> _Goal of the exercise_:
Quote exactly and only this range of lines in the data below: the line that holds "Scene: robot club" to the line that holds "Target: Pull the", both included.

> _The records_:
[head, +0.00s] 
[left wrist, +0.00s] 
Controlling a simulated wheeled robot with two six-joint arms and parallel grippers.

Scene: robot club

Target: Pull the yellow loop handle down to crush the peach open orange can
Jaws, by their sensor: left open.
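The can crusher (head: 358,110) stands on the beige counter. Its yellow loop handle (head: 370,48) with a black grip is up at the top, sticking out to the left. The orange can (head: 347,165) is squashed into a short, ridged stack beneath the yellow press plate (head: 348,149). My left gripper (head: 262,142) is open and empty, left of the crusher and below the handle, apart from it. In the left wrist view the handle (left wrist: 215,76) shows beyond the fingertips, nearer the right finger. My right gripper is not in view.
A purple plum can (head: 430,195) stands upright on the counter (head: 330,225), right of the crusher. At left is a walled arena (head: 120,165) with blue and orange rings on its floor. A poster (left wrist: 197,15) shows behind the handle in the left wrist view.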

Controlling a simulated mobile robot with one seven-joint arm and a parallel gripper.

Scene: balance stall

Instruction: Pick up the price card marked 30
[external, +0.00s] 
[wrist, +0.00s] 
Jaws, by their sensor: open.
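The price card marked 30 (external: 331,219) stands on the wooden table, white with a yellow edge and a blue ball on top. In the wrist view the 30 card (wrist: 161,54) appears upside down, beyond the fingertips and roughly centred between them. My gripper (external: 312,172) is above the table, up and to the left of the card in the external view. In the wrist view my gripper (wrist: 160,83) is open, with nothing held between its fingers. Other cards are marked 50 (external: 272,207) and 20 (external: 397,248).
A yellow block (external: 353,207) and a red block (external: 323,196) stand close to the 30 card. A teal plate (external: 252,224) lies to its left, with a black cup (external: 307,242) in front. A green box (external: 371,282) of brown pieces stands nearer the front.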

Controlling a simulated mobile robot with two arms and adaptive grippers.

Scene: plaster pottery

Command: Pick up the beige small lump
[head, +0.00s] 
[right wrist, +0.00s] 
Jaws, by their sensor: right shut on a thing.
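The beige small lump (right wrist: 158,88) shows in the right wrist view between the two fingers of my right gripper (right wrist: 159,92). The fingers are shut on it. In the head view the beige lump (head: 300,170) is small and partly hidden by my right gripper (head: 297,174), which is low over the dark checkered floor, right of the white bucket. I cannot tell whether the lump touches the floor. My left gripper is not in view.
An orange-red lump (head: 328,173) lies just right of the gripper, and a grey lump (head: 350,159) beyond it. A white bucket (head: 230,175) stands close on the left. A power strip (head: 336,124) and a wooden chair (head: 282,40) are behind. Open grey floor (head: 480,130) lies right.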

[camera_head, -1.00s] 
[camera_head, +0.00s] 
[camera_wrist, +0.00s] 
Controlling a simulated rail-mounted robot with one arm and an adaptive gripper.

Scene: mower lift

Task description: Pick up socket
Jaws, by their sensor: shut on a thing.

==

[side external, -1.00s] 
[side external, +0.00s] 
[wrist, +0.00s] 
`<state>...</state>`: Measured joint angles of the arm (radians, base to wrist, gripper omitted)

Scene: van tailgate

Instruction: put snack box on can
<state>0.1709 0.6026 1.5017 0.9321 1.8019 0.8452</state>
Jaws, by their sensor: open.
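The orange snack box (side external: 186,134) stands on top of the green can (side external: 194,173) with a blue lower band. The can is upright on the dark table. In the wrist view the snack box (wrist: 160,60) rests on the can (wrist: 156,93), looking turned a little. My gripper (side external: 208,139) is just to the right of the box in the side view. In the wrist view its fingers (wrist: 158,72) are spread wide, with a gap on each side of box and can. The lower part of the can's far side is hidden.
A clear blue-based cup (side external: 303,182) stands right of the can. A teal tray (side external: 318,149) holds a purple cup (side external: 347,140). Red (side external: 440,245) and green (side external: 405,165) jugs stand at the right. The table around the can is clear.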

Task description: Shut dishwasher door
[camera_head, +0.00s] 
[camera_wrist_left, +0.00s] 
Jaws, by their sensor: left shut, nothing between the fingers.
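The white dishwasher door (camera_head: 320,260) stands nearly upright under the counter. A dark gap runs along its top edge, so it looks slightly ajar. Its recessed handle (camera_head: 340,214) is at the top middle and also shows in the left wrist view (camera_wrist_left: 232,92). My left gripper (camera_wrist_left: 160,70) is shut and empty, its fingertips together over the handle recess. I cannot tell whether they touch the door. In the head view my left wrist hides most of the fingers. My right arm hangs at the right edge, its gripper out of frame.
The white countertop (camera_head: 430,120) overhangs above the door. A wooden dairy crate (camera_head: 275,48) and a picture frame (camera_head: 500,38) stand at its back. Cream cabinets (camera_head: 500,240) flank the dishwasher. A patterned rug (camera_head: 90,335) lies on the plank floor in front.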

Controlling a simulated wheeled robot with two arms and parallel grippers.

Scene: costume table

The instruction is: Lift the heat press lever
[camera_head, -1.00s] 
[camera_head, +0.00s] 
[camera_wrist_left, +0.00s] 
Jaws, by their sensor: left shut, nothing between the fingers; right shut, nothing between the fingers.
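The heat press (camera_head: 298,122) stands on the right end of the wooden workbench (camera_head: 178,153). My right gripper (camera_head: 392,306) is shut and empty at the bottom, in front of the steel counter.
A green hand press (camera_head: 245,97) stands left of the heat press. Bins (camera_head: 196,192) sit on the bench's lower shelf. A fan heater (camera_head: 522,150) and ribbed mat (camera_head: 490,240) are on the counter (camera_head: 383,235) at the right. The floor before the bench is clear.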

==

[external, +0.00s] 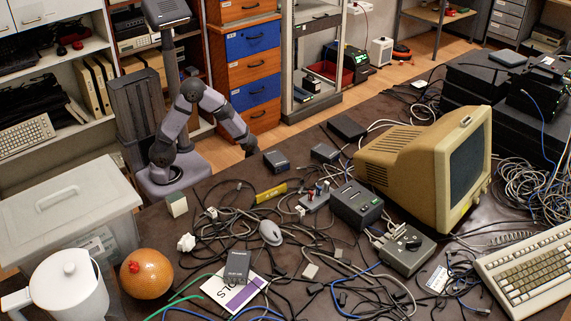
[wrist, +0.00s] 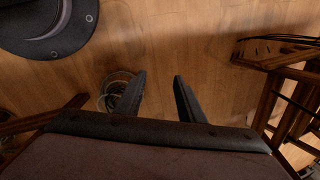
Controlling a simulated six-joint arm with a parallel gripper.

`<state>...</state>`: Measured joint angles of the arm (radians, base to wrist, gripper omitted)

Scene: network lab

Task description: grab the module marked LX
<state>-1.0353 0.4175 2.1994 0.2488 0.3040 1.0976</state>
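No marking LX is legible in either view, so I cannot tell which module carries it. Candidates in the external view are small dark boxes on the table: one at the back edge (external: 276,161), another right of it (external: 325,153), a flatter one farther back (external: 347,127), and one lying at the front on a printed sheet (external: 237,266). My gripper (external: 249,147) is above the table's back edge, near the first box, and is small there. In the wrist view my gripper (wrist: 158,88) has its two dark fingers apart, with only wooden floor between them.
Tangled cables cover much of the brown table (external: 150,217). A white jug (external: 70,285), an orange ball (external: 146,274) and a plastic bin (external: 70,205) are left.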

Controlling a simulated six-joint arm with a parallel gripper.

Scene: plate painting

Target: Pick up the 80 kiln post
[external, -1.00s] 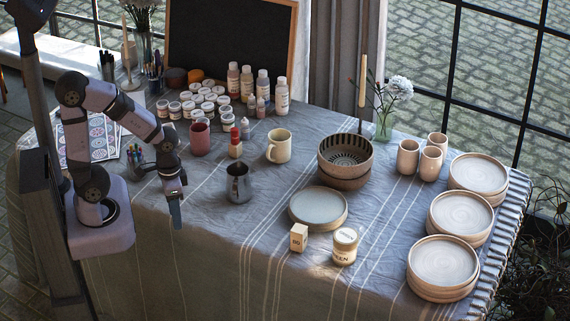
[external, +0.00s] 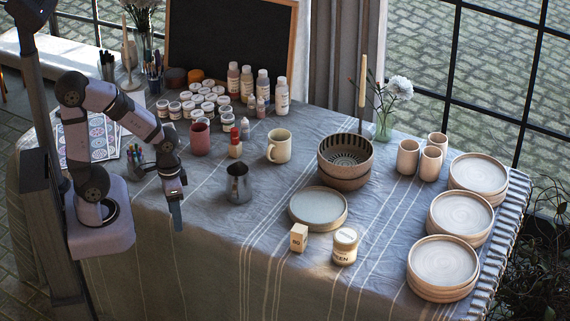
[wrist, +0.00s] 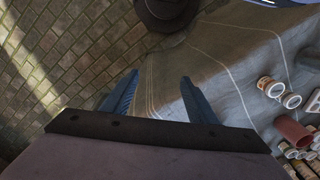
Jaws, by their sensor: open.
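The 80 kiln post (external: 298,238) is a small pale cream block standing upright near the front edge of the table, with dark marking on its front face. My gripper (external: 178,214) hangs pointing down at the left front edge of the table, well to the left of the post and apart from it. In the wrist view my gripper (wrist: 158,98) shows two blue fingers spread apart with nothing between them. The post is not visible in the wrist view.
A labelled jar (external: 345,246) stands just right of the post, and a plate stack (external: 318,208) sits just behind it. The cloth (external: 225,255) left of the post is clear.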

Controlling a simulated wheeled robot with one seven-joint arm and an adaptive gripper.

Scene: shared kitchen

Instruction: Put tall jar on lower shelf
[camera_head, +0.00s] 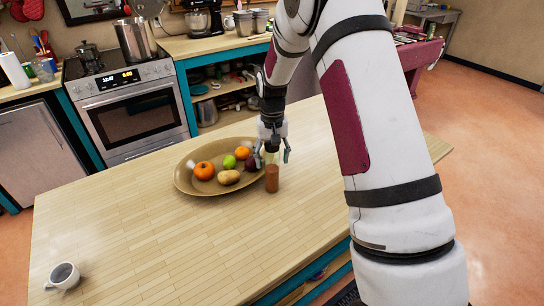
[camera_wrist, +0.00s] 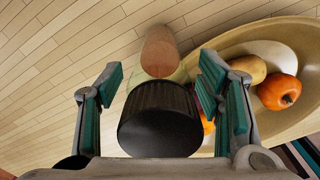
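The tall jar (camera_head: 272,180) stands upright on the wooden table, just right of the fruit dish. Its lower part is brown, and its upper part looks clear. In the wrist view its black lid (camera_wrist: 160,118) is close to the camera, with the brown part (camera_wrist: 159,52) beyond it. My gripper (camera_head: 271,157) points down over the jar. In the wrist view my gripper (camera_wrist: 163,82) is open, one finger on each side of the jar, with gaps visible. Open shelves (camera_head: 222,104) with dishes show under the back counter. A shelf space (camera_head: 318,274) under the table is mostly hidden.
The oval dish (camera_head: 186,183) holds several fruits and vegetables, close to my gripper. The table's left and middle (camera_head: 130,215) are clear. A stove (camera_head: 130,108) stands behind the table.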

> _Exercise output_:
Scene: robot club

Target: Pull the yellow loop handle down to crush the peach open orange can

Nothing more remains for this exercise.